> DIRECTIONS FOR THIS TASK
Both the line containing "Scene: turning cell" and the line containing "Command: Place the" belong in the answer, along with every line between them; print exactly those.

> SUPPLIED RECORDS

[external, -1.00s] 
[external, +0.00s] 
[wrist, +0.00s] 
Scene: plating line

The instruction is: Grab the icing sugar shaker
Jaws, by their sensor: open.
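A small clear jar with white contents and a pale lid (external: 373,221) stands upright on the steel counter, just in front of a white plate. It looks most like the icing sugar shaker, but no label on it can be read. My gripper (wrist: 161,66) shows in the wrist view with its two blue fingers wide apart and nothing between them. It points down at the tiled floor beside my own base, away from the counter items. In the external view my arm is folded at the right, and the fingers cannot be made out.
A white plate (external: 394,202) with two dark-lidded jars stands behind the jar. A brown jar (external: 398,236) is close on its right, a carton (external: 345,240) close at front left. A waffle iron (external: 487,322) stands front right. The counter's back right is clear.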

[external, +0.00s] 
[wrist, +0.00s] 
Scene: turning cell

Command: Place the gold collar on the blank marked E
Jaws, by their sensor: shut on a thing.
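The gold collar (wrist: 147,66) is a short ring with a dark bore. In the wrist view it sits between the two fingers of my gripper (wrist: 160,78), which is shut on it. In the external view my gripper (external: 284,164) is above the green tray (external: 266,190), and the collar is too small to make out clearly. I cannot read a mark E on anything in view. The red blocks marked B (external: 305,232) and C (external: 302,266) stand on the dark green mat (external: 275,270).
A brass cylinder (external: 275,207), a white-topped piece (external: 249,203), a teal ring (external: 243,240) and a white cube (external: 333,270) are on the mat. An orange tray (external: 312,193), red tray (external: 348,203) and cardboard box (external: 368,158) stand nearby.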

> RESPONSE FOR THIS EXERCISE
Scene: turning cell

Command: Place the gold collar on the blank marked E

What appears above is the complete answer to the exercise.